There’s been a flurry of online campaigns lately to get certain organisations to act in a way that appeases social media. The one that got my particular attention as an entrepreneur is the one against Impala Car Rentals.
Word got out that Impala Car Rentals (ICR) rented our a car to individuals who proceeded to commit a crime. People then started a shame-them-review campaign on Twitter, Google and Facebook. The idea was to get ICR to name the person who hired the car by leaving very negative reviews on their online listings.
Well, first off, that would land the company in way more trouble than you and your followers can dish out. When you use a company’s products or services, there is usually a legally binding contract with a privacy clause.
This states that under no circumstances can a company disclose your personal details to the public without written consent from you. It doesn’t matter if you murder 500 people with their car Grand Theft Auto style, the company’s Terms of Service most likely addresses this. The Terms of Service is that long document you never read but always accept and sign.

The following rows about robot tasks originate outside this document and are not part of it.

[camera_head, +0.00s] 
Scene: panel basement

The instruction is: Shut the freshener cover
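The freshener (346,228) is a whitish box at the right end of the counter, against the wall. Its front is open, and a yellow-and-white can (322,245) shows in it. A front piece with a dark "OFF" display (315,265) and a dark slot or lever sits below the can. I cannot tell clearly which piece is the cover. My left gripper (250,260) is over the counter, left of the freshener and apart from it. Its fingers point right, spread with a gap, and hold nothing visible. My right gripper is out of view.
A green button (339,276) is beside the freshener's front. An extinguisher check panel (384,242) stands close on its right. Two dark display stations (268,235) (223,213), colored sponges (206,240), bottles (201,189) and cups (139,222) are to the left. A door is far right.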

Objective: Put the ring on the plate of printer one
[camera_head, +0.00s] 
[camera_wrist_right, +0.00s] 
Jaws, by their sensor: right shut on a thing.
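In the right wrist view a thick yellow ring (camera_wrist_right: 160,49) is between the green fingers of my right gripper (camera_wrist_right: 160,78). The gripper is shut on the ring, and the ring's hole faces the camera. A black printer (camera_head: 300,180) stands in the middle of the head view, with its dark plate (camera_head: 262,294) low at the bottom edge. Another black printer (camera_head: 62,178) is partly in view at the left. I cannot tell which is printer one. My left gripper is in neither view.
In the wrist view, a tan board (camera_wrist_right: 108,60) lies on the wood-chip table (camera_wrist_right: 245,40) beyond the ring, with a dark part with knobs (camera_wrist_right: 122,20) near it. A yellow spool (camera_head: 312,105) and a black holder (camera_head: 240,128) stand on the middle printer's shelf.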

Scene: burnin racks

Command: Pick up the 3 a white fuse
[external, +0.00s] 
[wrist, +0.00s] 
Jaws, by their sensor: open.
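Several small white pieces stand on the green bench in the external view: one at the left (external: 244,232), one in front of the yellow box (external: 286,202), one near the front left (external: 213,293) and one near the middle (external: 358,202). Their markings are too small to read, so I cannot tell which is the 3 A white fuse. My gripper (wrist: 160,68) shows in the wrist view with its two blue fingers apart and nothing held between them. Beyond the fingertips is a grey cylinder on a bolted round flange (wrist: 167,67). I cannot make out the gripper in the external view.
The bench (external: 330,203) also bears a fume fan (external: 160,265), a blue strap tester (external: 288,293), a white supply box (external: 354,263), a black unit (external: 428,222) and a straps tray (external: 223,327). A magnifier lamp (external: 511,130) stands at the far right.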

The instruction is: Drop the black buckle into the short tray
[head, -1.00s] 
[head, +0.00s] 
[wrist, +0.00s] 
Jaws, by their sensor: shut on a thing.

Nothing is easy where lawyers and judges are involved
What a client proceeds to do with a product a company sold them is not really their fault. We wrote a while back about several teens who have committed suicide after being bullied on social media. The company in question, Facebook would never under any circumstances release the personal information of any of the bullies to the public. Only a court can subpoena a company to release that information.
When the court does command a company to release private information about one of its clients, that information is not released to the public. The police are called in and collect that information as part of evidence for the case in question. Any member of the police force or the company who leaks this information to the public is committing a punishable crime and can also be sued for personal damages by the accused person.

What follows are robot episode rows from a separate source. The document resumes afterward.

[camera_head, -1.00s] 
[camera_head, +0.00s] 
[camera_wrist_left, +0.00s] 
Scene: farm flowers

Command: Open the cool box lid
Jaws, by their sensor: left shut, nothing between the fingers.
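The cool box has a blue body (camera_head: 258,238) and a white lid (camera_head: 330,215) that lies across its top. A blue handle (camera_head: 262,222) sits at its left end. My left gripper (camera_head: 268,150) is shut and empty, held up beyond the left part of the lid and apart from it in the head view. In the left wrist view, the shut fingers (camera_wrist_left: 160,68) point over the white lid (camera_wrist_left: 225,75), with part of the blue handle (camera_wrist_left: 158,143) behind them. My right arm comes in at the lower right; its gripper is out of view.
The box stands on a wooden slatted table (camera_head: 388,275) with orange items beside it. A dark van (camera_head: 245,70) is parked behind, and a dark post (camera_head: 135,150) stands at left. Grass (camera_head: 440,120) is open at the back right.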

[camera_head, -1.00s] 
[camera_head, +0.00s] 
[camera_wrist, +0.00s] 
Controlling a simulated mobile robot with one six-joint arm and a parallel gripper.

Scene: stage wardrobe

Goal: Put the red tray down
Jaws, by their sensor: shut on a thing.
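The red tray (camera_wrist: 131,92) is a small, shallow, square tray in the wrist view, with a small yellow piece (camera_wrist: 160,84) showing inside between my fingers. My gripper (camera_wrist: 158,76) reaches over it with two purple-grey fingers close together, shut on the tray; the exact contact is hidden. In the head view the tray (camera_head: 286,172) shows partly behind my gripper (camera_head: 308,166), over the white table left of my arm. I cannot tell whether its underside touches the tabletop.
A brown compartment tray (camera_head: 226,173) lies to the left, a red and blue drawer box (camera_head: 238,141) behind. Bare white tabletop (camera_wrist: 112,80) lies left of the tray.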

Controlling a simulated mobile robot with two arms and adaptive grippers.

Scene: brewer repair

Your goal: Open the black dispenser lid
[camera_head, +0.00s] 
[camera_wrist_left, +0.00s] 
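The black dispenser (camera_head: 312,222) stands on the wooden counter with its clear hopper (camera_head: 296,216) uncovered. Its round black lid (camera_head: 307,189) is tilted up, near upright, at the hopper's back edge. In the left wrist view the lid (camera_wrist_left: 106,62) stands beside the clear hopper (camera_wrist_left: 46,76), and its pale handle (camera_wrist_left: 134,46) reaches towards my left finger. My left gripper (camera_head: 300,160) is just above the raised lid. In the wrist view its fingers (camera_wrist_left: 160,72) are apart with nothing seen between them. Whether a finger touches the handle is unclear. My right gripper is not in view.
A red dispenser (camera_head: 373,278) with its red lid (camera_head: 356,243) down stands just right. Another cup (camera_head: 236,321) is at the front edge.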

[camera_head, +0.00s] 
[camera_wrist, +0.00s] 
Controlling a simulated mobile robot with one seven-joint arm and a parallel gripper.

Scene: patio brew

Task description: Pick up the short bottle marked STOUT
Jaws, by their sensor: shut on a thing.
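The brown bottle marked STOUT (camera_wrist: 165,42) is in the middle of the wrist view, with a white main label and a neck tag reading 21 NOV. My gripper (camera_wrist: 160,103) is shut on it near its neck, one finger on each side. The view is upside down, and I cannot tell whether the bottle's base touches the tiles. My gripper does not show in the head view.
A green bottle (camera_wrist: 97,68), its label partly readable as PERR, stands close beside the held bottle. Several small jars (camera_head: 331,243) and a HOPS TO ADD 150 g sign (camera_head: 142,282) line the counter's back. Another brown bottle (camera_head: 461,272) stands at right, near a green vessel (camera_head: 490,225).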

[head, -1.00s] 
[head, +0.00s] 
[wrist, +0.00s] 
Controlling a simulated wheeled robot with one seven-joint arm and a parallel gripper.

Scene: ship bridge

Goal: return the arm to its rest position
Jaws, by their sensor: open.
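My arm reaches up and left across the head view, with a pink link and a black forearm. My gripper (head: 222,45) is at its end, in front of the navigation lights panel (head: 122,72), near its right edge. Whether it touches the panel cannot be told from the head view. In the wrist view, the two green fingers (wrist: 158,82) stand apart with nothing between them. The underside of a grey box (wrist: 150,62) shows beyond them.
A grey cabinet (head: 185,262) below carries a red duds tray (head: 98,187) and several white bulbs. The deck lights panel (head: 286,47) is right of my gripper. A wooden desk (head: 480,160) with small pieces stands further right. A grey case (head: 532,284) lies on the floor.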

Getting the negative reviews removed
So you and your 24,000 followers have done your worst and reduced ICRs rating down to 1 star with your reviews. Great job. Well, not really. Depending on the impact of the reviews, a company can take several steps to mitigate the damage. The longer, and harder road involves one of:
- Logging in to Google My Business and flagging a review or reviews submitted from a particular location or during a particular period. You can flag any review that you think is fake or inappropriate.
This can take long, and sometimes Google may not respond. The next step you may take is:
- Log in to Google Small Businesses Support, and leave a request to be contacted by them within a few hours. The support team will ask you why you need reviews removed and if you have a whole lot of news articles like ICR does, this will not be very difficult to justify.
Nothing is more gangster than a lawyer
Are the operators of review websites liable for defamation posted by anonymous users? Yes can be. The moment you notify Google or Facebook about inappropriate reviews they are now liable to any legal steps you may take as a business. If the company chooses to ignore your request, they are as liable as the person who posted the review. A strongly worded letter from your expensive legal representatives can get almost any review pulled from any platform. Trust me, there is nothing more gangster than a lawyer’s letter. This leads us back to you and your followers.
You can get sued for leaving such reviews on a company’s listing
A defamation lawsuit is never an easy road. Choosing to take that route is usually done when you weigh the costs, potential of losing the case versus the damage you think your brand has received from an individual. In most cases, companies will file a lawsuit just to set an example. They may not win it, but trust me when I say you do not want to be going back and forth to courts for this.
These may be very uncharted territory for Zimbabwean courts, but with a good legal team, you can build a case. I am reminded of a lady who left a negative review about a housing contractor. The contractor went ahead and filed a $700,000 lawsuit of defamation against the woman and he won the case. But before the damages were paid out, the contractor decided to try and add insult to injury by also slandering the woman online. The woman counter-sued and the whole thing ended up a stalemate as ruled by the same court.
Whatever the case, Impala Car Rentals must take action against these reviews. They may not get the $700,000 they sue you for or sue all of you and your followers, but that one person they do get will become a good example that ICR is also gangster.